**Given request**
Copy exactly the block of lines between the one containing "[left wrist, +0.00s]" and the one containing "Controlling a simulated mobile", inclusive.

**Records provided**

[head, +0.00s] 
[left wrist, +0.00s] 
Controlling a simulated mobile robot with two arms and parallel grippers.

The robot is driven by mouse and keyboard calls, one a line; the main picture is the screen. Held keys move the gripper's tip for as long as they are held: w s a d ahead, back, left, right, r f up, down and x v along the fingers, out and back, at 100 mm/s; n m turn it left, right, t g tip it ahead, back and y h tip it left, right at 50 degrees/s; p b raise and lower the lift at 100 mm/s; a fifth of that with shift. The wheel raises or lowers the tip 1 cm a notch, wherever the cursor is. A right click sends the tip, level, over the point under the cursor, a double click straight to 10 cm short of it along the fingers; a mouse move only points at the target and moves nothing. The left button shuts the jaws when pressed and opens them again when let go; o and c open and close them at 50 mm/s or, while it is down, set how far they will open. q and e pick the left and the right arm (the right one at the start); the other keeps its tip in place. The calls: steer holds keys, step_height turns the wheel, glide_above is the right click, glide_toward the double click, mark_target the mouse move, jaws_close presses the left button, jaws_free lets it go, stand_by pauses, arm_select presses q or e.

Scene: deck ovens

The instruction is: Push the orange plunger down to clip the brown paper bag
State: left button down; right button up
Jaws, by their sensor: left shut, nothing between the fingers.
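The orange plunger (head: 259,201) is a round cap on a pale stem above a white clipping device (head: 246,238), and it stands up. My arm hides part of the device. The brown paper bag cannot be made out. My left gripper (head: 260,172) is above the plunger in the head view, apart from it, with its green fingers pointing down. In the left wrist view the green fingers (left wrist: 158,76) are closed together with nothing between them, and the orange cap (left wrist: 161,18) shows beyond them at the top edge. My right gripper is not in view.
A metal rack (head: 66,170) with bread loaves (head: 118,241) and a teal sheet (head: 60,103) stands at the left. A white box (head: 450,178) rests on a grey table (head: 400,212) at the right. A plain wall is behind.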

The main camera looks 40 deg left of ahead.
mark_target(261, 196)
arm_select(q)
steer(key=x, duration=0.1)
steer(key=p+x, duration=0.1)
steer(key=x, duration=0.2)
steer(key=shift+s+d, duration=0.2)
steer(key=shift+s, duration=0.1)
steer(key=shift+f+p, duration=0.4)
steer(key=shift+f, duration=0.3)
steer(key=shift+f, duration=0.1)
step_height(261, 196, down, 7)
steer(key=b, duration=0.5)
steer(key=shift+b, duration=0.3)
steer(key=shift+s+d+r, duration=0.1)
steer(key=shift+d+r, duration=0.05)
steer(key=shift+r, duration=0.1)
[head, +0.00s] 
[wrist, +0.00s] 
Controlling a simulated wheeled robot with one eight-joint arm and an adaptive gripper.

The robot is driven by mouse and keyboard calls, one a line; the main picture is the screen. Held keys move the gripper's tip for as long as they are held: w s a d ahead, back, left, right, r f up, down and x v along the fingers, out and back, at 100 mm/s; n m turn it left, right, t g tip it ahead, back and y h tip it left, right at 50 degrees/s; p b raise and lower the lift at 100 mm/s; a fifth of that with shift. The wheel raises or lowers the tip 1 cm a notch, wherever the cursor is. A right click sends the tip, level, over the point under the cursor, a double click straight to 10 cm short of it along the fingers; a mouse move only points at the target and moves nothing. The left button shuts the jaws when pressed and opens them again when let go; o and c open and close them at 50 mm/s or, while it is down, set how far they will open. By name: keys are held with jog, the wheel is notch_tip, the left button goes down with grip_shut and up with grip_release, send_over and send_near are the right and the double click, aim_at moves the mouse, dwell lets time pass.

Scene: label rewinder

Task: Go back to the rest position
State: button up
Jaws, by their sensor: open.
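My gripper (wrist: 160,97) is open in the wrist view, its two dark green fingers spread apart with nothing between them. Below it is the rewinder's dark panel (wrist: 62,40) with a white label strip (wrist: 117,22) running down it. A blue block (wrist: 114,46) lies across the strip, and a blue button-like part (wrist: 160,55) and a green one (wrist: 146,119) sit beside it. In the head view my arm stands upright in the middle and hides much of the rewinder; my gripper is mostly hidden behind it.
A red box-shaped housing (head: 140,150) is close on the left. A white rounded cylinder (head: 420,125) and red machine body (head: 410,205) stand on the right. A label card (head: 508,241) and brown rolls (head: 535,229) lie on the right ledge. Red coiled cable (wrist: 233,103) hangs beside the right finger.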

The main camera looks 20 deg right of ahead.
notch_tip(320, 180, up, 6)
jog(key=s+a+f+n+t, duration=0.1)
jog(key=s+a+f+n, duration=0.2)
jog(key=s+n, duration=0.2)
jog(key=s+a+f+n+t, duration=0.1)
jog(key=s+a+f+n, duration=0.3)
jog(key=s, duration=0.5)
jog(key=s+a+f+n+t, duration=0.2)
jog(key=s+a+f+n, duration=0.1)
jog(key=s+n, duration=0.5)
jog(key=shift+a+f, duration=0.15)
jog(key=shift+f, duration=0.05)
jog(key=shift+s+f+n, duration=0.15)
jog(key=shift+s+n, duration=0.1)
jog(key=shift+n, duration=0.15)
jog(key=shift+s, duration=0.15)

---

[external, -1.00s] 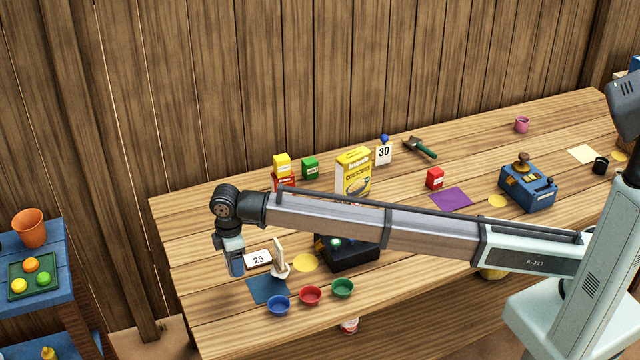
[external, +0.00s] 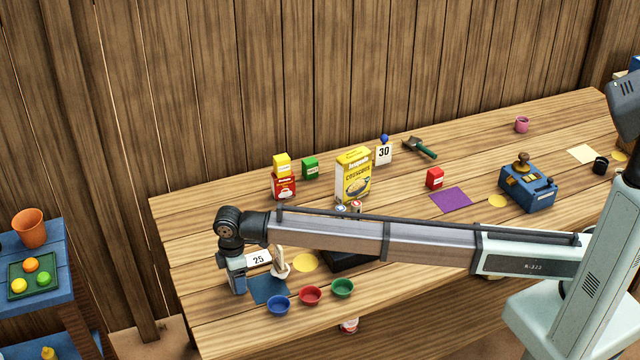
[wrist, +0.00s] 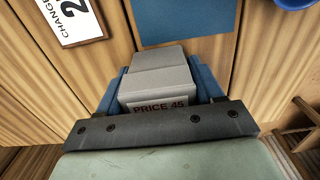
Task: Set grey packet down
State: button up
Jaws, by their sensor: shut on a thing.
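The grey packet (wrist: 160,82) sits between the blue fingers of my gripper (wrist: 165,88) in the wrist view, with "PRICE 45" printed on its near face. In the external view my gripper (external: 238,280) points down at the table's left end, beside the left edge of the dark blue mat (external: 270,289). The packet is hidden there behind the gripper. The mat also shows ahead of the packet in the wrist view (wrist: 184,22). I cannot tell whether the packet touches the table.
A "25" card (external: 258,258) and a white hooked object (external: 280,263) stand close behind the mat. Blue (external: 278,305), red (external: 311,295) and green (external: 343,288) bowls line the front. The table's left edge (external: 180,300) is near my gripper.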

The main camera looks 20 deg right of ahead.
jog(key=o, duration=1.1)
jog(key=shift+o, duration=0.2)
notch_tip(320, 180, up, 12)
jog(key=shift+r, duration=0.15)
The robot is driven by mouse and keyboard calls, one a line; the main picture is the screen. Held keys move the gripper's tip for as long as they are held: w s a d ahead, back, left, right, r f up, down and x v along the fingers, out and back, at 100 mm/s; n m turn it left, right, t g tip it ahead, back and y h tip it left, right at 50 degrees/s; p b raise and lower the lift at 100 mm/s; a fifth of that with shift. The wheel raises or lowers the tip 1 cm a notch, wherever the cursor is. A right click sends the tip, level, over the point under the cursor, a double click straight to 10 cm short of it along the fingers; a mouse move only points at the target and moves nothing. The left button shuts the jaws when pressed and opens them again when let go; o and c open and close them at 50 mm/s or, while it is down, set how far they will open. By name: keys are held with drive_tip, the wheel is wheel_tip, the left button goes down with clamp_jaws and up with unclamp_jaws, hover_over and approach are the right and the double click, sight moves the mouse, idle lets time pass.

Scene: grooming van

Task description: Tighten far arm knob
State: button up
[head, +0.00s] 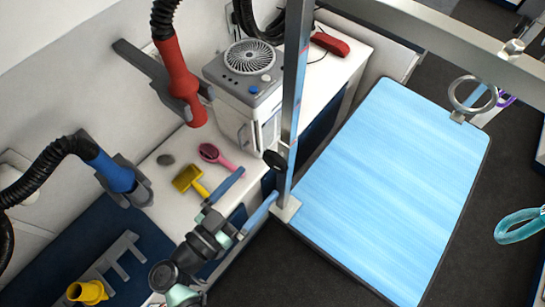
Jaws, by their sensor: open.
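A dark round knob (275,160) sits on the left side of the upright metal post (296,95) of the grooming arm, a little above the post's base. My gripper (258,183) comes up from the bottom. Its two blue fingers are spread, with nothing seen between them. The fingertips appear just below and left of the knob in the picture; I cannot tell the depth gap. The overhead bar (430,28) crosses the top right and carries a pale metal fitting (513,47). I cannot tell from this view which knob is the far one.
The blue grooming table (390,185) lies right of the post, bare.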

---

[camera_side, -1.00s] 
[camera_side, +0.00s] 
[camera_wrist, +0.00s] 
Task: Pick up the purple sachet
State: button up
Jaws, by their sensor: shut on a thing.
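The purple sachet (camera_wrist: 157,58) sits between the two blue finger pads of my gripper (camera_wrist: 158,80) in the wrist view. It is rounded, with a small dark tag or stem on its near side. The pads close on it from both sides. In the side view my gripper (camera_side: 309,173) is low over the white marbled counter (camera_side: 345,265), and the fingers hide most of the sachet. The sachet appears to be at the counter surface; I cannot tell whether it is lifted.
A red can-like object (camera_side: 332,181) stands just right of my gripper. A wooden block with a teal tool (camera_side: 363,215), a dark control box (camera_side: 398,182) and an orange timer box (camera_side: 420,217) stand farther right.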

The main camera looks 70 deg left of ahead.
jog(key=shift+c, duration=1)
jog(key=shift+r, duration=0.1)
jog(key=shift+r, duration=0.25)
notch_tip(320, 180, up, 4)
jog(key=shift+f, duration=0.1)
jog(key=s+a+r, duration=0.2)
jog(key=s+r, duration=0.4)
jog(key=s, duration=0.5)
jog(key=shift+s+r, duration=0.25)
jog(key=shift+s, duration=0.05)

**Right answer**
[left wrist, +0.00s] 
Controlling a simulated mobile robot with two arms and parallel grippers.

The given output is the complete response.